Dataset extract |
● ● ● ●

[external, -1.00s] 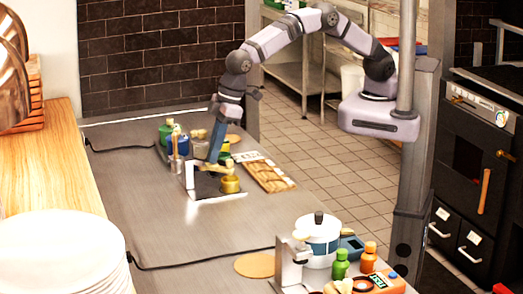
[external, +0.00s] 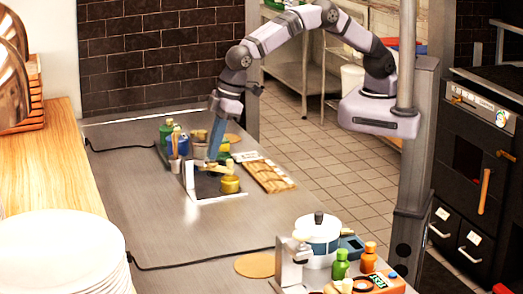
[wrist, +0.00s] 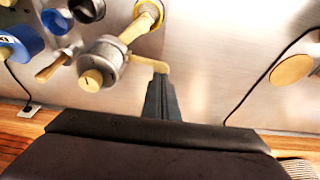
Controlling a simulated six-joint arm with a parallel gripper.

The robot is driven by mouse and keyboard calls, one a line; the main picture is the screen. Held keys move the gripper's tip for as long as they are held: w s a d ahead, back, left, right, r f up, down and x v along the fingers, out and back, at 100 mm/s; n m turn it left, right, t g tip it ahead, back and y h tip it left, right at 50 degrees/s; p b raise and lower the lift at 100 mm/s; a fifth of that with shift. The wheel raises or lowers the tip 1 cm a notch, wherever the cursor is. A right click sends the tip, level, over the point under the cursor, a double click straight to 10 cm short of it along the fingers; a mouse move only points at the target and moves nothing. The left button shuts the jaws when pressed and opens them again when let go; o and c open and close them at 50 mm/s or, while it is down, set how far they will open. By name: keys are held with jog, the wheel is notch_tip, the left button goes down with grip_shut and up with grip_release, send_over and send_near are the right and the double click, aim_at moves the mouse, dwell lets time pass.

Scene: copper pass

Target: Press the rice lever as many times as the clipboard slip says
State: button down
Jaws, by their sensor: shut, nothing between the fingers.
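My gripper (external: 213,157) is shut and empty, pointing down over the dispenser (external: 190,178) at the far end of the steel counter. In the wrist view its fingertips (wrist: 160,77) are together, right by the end of a cream bar (wrist: 148,63) that looks like the lever. I cannot tell whether they touch it. A small yellow bowl (external: 230,184) stands on the dispenser's dark base. A wooden board (external: 268,176) lies to the right with a pale slip (external: 245,157) near its far end; its writing is too small to read.
A cup with wooden utensils (external: 175,163) and blue and green containers (external: 166,132) crowd the dispenser's left and back. A second station with a white pot (external: 318,232) and bottles (external: 341,264) is nearer. The counter between them (external: 200,232) is mostly clear.

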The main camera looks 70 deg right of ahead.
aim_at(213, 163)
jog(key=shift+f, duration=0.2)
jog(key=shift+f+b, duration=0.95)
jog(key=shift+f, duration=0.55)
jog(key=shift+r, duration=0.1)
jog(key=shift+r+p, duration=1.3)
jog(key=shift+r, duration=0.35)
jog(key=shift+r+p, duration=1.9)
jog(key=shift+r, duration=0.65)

● ● ● ●

Goal | Copy the listing over exactly, skipping the pictures it holds.

Exercise result |
[external, -1.00s] 
[external, +0.00s] 
[wrist, +0.00s] 
Controlling a simulated six-joint arm with a parallel gripper.

The robot is driven by mouse and keyboard calls, one a line; the main picture is the screen. Held keys move the gripper's tip for as long as they are held: w s a d ahead, back, left, right, r f up, down and x v along the fingers, out and back, at 100 mm/s; n m turn it left, right, t g tip it ahead, back and y h tip it left, right at 50 degrees/s; p b raise and lower the lift at 100 mm/s; a fifth of that with shift. The wheel raises or lowers the tip 1 cm a notch, wherever the cursor is. A right click sends the tip, level, over the point under the cursor, a double click straight to 10 cm short of it along the fingers; a mouse move only points at the target and moves nothing. The left button shuts the jaws when pressed and opens them again when let go; o and c open and close them at 50 mm/s or, while it is down, set how far they will open. By name: keys are held with jog, the wheel is notch_tip, the left button goes down with grip_shut and up with grip_release, send_over and send_near are the right and the double click, aim_at moves the mouse, dwell lets time pass.

Scene: copper pass

Target: Press the rice lever as many times as the clipboard slip says
State: button down
Jaws, by their sensor: shut, nothing between the fingers.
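My gripper (external: 213,157) is shut and empty, pointing down over the dispenser (external: 190,178) at the far end of the steel counter. In the wrist view its fingertips (wrist: 160,77) are together, right by the end of a cream bar (wrist: 148,63) that looks like the lever. I cannot tell whether they touch it. A small yellow bowl (external: 230,184) stands on the dispenser's dark base. A wooden board (external: 268,176) lies to the right with a pale slip (external: 245,157) near its far end; its writing is too small to read.
A cup with wooden utensils (external: 175,163) and blue and green containers (external: 166,132) crowd the dispenser's left and back. A second station with a white pot (external: 318,232) and bottles (external: 341,264) is nearer. The counter between them (external: 200,232) is mostly clear.

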The main camera looks 70 deg right of ahead.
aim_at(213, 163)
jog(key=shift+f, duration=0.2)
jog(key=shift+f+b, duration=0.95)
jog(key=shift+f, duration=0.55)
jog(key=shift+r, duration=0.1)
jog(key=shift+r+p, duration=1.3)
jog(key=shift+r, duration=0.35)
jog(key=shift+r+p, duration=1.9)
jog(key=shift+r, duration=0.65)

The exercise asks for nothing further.